Nov 18, 2014

Summary of Carson Restaurants International v. A-1 United Restaurant Supply

Carson REstaurants International Ltd. v. A-1 United Restaurant Supply Ltd., 1988 CanLII 5019 (SK QB)

Dennis ran a restaurant. He had a group of companies structured, but it was all really one restaurant (A was parent company which owned B and C). Dennis was the sole shareholder of “A”. A restaurant supply company had a security interest against company A. BUT, they registered it in the wrong name. Dennis found out about this and he got companies B and C to take security interests in A’s assets, and he registered them properly. He then got A to default and he argued that B and C should have priority. Who has priority to A's assets? The original security agreement is valid.

Upholding this kind of behavior violates the principles of equity. The Court pierced the corporate veil and evoked s. 66(1) and (2). So even though Dennis technically had priority, the court said NO. Dennis' Counsel argued that the filing of a financing statement containing an incorrect debtor name is to render that security interest unperfected.
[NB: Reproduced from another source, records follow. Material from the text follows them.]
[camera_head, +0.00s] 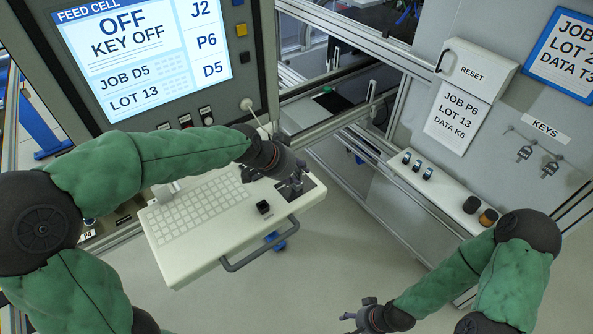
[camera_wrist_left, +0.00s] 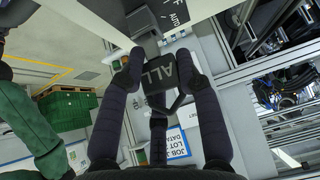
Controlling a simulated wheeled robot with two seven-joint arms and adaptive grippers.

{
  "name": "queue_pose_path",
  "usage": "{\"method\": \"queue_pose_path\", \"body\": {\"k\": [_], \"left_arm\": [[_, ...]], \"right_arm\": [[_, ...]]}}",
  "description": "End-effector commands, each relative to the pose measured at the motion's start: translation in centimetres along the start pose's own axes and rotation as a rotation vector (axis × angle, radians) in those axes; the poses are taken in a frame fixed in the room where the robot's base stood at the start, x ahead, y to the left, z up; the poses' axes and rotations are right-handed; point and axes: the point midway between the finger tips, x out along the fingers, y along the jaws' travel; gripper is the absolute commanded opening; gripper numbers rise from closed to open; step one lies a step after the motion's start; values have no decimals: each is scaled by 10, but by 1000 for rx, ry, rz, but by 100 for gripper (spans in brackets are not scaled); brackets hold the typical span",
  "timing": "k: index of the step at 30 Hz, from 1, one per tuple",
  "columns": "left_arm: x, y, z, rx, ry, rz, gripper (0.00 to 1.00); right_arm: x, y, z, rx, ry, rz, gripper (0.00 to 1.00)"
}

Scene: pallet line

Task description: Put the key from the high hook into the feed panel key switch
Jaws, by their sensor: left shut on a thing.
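My left gripper (camera_head: 292,186) is over the right end of the keyboard shelf, at a dark plate (camera_head: 312,190). In the left wrist view its fingers (camera_wrist_left: 160,72) are shut on a dark key (camera_wrist_left: 158,76) whose head reads "ALL". The key's tip is hidden, so I cannot tell whether it touches the switch. A dark plate lettered "AUTO" (camera_wrist_left: 262,25) is beside it, partly cut off. The feed panel screen (camera_head: 140,45) reads "OFF, KEY OFF". My right gripper (camera_head: 365,316) is low at the bottom, away from everything; its jaws are unclear.
Two other keys (camera_head: 524,152) hang under the "KEYS" label (camera_head: 545,128) on the right wall. A black knob (camera_head: 263,207) stands on the shelf (camera_head: 190,240) near my left gripper. A handle (camera_head: 262,248) runs along the shelf's front. A ledge (camera_head: 440,185) bears buttons. Open floor lies between.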

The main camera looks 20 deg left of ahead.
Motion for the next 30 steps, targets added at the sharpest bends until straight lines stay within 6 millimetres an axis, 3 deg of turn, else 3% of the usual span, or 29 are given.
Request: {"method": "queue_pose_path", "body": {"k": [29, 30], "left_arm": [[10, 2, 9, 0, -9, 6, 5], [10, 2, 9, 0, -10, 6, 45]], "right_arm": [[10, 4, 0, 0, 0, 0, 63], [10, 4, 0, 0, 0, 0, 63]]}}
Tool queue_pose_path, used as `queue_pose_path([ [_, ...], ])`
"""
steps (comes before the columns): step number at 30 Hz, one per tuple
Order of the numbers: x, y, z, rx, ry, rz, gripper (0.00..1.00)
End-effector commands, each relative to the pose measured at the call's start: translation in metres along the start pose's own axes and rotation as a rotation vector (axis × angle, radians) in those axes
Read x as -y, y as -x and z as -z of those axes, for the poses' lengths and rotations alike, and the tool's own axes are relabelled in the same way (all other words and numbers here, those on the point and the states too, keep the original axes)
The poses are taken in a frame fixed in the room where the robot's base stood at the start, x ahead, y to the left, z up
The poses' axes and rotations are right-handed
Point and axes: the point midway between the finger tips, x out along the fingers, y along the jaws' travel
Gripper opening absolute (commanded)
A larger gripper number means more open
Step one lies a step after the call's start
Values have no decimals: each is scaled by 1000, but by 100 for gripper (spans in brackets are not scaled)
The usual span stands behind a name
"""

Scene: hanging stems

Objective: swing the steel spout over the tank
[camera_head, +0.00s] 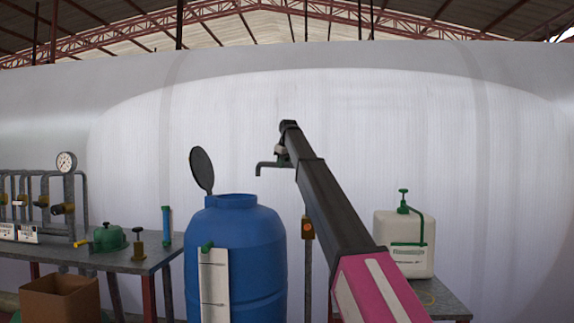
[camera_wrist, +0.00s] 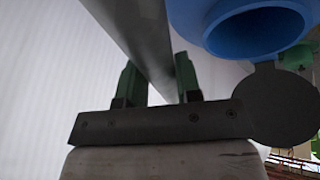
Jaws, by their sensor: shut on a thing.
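The steel spout (camera_head: 268,165) is a grey pipe with a down-turned end, above and to the right of the blue tank's mouth in the head view. My gripper (camera_head: 282,151) is at the spout's right part. In the wrist view, its green fingers (camera_wrist: 157,68) are shut on the grey spout pipe (camera_wrist: 138,32), which runs between them. The blue tank (camera_head: 240,260) stands upright below. Its open round mouth (camera_wrist: 255,32) shows right of the pipe in the wrist view, apart from it. The tank's dark round lid (camera_head: 201,170) stands up open at the left.
A bench (camera_head: 140,262) with pipes, a gauge (camera_head: 66,162) and a green can (camera_head: 108,237) stands left. A white jug (camera_head: 404,245) with a green pump stands on a small table at right. A brown box (camera_head: 60,298) sits front left. A pale wall closes the back.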

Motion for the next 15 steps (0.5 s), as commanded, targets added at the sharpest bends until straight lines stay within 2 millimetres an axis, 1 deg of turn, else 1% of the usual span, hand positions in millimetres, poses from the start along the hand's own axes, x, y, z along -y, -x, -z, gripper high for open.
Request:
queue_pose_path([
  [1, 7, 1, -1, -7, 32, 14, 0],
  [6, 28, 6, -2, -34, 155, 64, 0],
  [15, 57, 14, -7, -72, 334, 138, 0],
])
At the time, the SK PPSA was understood not to be a complete, self-contained code. The Act draws upon the common law, the rules of equity and the law merchant as a source of rules to fill in the gaps in the system and provide a basic foundation for the relationships that the legislation deals with. In fact, s. 64 of that Act requires that all duties and obligations arising out of a security agreement shall be discharged in good faith. While the integrity of the registry system under the Act is typically promoted by the courts, in this circumstance, the integrity of the system ought to be subjugated to preventing an unjust result.

When a versions of the PPSA requires that parties act in good faith toward one another, the court is open to fill in the gaps of the Act with the laws of equity. It appears as though the behaviour that purported to defeat a defective financing statement needs to be bad faith in order to compel the court to act in this way.